I'm still not enjoying Hodges being out of the lab; the whole calling in sick thing felt contrived to me, and I can't enjoy him working outside when he said he much preferred the lab.
In general, I agree with you - I like Hodges as the "nice clean lab" prefering guy. However, in this case, I think his fascination for the dinosaurs outweighed his dislike of field work (it wasn't particularly dirty anyway), so he "snuck out" to see the show.
I don't think he's particularly agoraphobic; he just doesn't like getting dirty. Scenes like the trash-diving in Bloodsport seem far more out of character to me than this episode did.
Seriously, what are the day shift doing? The CSI's seem to spend just as much, if not more, time working in the morning than they do night!

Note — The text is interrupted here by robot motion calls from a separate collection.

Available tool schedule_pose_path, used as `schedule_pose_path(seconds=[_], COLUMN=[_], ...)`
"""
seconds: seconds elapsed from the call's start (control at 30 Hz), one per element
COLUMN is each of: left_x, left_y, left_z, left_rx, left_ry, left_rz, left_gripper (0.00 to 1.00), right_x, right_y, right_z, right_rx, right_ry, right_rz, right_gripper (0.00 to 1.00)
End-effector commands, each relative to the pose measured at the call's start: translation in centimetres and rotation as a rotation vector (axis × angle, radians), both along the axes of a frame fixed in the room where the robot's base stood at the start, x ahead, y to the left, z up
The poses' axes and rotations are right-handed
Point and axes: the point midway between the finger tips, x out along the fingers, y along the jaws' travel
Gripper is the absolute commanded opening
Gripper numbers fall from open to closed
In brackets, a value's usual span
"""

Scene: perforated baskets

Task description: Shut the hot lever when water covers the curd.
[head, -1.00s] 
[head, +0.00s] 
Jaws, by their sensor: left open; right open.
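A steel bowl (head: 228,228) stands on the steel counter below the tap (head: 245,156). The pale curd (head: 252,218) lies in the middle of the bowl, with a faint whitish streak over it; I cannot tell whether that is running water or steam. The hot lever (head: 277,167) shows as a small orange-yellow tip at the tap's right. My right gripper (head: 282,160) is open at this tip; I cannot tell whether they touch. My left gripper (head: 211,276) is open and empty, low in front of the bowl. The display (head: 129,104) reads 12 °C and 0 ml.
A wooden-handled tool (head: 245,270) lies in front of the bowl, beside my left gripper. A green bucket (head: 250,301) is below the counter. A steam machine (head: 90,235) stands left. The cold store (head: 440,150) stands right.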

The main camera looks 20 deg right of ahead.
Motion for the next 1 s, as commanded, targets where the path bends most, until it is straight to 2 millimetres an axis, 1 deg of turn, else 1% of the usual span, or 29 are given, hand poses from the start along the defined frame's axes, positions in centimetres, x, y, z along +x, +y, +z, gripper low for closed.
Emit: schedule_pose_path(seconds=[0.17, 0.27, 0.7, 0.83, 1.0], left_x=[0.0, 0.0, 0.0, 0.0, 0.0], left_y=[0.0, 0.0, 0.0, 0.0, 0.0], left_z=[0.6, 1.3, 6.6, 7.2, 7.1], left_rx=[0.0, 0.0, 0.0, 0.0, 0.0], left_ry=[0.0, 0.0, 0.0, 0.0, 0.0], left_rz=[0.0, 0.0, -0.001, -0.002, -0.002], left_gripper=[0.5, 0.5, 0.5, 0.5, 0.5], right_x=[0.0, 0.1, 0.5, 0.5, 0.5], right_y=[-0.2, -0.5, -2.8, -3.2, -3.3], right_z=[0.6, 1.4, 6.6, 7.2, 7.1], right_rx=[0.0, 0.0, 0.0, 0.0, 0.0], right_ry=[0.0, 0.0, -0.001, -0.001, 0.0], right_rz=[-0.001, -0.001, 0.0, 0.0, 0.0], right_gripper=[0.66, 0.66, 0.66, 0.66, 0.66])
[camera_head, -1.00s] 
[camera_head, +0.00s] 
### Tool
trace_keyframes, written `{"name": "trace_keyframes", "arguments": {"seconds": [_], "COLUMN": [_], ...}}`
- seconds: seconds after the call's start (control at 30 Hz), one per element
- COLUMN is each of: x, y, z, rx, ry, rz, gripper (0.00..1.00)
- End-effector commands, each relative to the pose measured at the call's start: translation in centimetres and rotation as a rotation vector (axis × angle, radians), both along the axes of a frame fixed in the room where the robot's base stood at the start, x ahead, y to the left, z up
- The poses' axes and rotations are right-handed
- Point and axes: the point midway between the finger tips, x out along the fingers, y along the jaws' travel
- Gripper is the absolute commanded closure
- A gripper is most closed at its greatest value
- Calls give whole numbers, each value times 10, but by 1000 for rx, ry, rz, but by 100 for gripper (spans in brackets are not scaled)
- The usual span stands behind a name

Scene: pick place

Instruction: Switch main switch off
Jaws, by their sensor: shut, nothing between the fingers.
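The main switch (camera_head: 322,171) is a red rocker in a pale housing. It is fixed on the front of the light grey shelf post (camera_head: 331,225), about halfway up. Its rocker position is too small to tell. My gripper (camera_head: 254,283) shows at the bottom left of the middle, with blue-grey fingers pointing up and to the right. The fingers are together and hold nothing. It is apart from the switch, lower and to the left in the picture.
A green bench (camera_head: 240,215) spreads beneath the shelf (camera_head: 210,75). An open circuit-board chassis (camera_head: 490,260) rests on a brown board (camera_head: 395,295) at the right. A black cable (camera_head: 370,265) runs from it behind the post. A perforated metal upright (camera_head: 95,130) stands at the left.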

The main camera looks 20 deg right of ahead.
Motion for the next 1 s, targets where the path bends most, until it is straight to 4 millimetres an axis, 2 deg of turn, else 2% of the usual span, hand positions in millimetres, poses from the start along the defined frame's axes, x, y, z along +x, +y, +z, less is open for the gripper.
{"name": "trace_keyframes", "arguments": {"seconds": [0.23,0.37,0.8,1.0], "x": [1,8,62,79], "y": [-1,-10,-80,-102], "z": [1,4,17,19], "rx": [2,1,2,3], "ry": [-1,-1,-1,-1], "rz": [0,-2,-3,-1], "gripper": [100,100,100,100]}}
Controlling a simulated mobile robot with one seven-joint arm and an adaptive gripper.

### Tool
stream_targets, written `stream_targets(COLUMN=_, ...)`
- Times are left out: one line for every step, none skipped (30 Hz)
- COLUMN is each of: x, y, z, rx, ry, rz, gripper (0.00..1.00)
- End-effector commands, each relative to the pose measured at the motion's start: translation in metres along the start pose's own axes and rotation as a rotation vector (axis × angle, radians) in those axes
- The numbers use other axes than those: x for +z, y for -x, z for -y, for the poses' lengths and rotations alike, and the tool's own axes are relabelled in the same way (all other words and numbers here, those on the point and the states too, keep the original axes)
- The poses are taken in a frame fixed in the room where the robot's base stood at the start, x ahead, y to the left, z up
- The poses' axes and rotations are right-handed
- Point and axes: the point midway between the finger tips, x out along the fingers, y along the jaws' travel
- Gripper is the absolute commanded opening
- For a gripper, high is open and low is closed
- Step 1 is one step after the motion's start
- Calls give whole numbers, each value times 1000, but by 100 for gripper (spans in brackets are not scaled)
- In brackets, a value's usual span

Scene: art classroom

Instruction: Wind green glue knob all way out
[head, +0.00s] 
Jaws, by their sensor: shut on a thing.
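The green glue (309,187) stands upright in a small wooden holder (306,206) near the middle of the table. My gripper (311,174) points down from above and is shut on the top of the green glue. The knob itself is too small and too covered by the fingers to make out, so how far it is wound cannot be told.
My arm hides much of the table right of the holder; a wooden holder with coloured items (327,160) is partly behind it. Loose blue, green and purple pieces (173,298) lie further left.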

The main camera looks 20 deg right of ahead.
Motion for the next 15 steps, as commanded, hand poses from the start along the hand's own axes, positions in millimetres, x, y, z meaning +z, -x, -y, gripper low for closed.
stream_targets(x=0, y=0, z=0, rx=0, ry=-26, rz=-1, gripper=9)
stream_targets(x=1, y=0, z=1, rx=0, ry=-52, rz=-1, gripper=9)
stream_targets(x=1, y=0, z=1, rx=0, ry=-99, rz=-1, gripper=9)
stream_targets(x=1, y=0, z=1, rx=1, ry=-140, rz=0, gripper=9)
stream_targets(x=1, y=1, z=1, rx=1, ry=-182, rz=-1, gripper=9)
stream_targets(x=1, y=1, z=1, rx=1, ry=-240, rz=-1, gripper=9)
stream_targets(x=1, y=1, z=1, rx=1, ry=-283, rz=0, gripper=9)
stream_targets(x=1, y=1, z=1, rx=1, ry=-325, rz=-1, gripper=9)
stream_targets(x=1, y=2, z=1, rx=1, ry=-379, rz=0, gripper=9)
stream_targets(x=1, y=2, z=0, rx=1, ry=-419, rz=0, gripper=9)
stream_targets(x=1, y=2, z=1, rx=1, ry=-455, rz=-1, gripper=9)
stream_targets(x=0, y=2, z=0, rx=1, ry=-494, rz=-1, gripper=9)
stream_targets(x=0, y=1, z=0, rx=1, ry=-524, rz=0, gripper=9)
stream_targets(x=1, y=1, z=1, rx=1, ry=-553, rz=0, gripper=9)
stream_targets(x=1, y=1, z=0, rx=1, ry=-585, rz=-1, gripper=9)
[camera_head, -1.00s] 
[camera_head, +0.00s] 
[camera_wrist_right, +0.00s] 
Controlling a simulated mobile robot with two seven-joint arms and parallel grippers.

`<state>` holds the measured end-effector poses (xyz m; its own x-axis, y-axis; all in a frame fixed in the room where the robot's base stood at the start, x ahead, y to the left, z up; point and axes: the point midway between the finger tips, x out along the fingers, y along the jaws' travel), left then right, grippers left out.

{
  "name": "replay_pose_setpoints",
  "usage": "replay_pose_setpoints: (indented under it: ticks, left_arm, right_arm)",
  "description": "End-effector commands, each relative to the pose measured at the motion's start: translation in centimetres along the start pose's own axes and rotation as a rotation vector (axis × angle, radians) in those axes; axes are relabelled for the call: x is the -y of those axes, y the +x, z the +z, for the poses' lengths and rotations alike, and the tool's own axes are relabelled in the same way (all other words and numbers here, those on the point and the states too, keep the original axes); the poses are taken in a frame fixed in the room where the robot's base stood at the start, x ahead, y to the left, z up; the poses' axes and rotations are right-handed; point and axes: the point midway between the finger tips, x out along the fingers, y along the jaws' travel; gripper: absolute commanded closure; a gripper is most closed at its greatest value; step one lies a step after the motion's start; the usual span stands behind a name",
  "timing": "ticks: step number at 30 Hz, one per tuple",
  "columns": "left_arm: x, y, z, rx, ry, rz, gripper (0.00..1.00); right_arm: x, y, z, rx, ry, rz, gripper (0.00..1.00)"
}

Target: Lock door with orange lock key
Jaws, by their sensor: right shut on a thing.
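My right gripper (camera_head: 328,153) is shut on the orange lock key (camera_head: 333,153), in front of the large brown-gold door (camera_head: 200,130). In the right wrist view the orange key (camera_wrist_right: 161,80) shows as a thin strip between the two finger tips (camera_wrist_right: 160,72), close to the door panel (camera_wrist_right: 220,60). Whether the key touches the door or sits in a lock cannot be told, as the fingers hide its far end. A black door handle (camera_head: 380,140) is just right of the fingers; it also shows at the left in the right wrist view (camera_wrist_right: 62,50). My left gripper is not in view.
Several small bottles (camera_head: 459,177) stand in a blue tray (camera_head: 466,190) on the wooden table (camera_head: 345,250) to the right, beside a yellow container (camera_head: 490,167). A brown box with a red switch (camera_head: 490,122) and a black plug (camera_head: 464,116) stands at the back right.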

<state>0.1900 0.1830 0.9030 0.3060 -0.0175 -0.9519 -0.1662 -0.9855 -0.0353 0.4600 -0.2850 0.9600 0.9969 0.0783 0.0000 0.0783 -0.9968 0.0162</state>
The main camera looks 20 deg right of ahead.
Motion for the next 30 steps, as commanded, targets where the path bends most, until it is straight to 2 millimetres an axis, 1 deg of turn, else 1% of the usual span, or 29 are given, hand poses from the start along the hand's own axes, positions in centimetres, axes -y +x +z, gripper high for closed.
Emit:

From what I understand (partly from comments in Early Rollout), the shift that's on when the case is called in works the whole case, even if it means working a double shift. So if the grave shift ends at say, 8am, and they get a call at 7am, they end up working through the whole day. Both deaths in this episode were at night, so it's likely the calls came in not long after dawn (same with the attack in Sqweegel; it happened at night).
For the most part I prefer a two case episode, with a duo working each case. I find it even more important now, since there are less lab techs for the CSIs to banter with about the details. Not only does it give the cast more equal screen time, but it allows opportunity for the give and take of information AND those memorable one-liners that we all talk about the next day. :lol:
Also, anything that gets my two favorite guys together for the majority of the episode is all good with me!
I agree! Four CSIs = 2 per case = perfect episode.
I like mixing up the pairings too, so everyone gets to work with everyone else (much as I love Nick and Greg together, I also love them both with others too).
Solo cases are okay, but I prefer having the conversations between the people working the case. Also, it's weird having Hodges acting almost like a CSI sometimes - this ep (somewhat justified, in that he's actually playing hooky), and Lover's Lanes last season. Too many CSIs on one case though, and someone always gets left in the background - there's usually only two at the initial callout, so the third just gets a couple of lab scenes or something. The occasional "big" case that everyone works is fine, but I prefer the variety of multiple cases. It also helps show just how busy the crime lab really is - they get more than one case per night/week (of course, that also ties into not every case being a murder).